▶ [EXERCISE BRIEF]: Print the data exactly, leaving nothing out.

▶ [RAW DATA]:
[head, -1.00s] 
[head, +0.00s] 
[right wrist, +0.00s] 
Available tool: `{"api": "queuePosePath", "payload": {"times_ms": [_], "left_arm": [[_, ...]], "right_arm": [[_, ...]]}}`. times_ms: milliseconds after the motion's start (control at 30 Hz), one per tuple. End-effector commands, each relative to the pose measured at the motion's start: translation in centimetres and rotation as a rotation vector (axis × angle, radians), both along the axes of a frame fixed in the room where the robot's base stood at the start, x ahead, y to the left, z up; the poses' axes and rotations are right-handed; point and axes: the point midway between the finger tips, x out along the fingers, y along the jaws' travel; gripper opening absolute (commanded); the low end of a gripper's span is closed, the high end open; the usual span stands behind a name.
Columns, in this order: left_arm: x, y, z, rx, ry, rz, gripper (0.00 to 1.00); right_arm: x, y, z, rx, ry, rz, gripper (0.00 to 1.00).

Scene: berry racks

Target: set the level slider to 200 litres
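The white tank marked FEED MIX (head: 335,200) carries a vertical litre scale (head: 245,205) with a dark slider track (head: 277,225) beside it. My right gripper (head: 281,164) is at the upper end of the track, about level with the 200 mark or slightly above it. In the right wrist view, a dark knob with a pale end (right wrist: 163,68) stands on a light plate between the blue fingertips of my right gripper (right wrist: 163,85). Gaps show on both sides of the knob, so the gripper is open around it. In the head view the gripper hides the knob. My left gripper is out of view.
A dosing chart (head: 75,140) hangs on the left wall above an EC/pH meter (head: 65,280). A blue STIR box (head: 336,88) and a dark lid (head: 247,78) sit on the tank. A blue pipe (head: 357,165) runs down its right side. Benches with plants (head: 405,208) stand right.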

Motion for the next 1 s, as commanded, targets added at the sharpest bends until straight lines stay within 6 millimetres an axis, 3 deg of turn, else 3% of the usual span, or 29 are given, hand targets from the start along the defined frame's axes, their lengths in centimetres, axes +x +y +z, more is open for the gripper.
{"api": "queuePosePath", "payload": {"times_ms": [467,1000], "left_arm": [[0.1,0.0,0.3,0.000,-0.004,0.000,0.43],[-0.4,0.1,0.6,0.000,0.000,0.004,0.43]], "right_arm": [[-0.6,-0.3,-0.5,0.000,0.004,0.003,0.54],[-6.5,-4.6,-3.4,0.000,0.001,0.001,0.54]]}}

▶ [FINISHED TASK]:
[head, -1.00s] 
[head, +0.00s] 
[right wrist, +0.00s] 
Available tool: `{"api": "queuePosePath", "payload": {"times_ms": [_], "left_arm": [[_, ...]], "right_arm": [[_, ...]]}}`. times_ms: milliseconds after the motion's start (control at 30 Hz), one per tuple. End-effector commands, each relative to the pose measured at the motion's start: translation in centimetres and rotation as a rotation vector (axis × angle, radians), both along the axes of a frame fixed in the room where the robot's base stood at the start, x ahead, y to the left, z up; the poses' axes and rotations are right-handed; point and axes: the point midway between the finger tips, x out along the fingers, y along the jaws' travel; gripper opening absolute (commanded); the low end of a gripper's span is closed, the high end open; the usual span stands behind a name.
Columns, in this order: left_arm: x, y, z, rx, ry, rz, gripper (0.00 to 1.00); right_arm: x, y, z, rx, ry, rz, gripper (0.00 to 1.00).

Scene: berry racks

Target: set the level slider to 200 litres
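The white tank marked FEED MIX (head: 335,200) carries a vertical litre scale (head: 245,205) with a dark slider track (head: 277,225) beside it. My right gripper (head: 281,164) is at the upper end of the track, about level with the 200 mark or slightly above it. In the right wrist view, a dark knob with a pale end (right wrist: 163,68) stands on a light plate between the blue fingertips of my right gripper (right wrist: 163,85). Gaps show on both sides of the knob, so the gripper is open around it. In the head view the gripper hides the knob. My left gripper is out of view.
A dosing chart (head: 75,140) hangs on the left wall above an EC/pH meter (head: 65,280). A blue STIR box (head: 336,88) and a dark lid (head: 247,78) sit on the tank. A blue pipe (head: 357,165) runs down its right side. Benches with plants (head: 405,208) stand right.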

Motion for the next 1 s, as commanded, targets added at the sharpest bends until straight lines stay within 6 millimetres an axis, 3 deg of turn, else 3% of the usual span, or 29 are given, hand targets from the start along the defined frame's axes, their lengths in centimetres, axes +x +y +z, more is open for the gripper.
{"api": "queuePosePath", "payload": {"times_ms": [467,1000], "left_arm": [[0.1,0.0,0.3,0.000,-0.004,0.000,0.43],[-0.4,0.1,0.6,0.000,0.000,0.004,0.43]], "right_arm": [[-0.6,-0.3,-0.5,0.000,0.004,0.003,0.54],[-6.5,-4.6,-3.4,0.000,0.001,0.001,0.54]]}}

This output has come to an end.